A major crash on Route 6 in Wellfleet in early June shut down Route 6 for several hours after a Jeep Grand Cherokee and a cement mixer collided.

The cement truck rolled over trapping the driver.

The operator of the cement mixer truck was identified as 53-year-old Jeffrey Perry of Eastham. The second vehicle involved was a 2010 Jeep Grand Cherokee operated by a 17-year-old male from Wellfleet.

The third vehicle was a 2016 Toyota SUV operated by 68-year-old Kimber Billow of Fort Lauderdale, FL. The last vehicle involved was a 2006 BMW sedan operated by 74-year-old Bryan Quigley of Wellfleet.

The operator of the cement mixer truck sustained life threatening injuries and was flown by a MedFlight helicopter Boston. None of the other operators were injured in the accident.


Body of New Jersey Man Found in Saquatucket Harbor

Harwich Fire-Rescue responded to a body in the water in mid-May at Saquatucket Harbor on Route 28.

The Cape and Islands District Attorney’s office identified the man as Peter Benya, 59, of New Jersey.

A statement from the office said there was nothing to indicate the cause of death was anything other than accidental.
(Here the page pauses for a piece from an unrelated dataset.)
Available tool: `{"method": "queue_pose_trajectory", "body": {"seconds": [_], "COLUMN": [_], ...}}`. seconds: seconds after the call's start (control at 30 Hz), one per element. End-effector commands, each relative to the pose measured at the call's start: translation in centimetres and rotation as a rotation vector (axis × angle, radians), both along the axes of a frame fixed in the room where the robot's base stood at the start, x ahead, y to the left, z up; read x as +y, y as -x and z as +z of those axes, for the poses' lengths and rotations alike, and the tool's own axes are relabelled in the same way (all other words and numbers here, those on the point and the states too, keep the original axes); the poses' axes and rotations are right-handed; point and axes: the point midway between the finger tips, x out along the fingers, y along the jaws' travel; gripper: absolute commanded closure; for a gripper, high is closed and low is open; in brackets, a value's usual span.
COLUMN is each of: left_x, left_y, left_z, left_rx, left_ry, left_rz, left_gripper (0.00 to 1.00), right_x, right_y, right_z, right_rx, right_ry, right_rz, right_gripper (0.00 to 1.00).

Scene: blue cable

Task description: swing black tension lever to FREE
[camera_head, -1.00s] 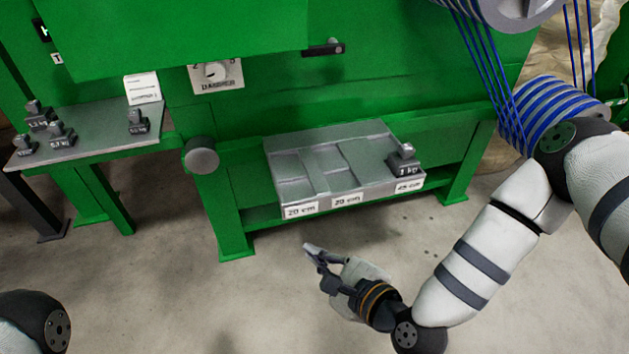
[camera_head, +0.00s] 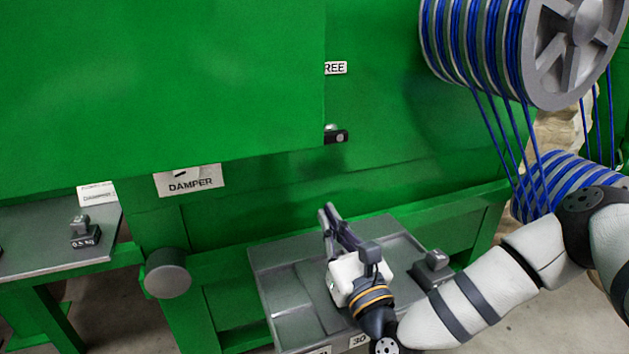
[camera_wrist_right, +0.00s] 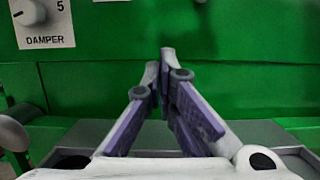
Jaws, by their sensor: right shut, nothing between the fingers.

 Bourne Firefighter Dies While Off-Duty

Bourne Firefighter Chad Cerulli

Bourne Fire Chief Norman Sylvester reported in early September that active duty Firefighter Chad Cerulli died suddenly while off duty at home.

Firefighter Cerulli, age 40, was a 6-year veteran of the Bourne Fire/Rescue & Emergency Services. He leaves a wife and two children.

On behalf of all the men and women of the department and the community of Bourne, Chief Sylvester extended his heartfelt condolences to the Cerulli family.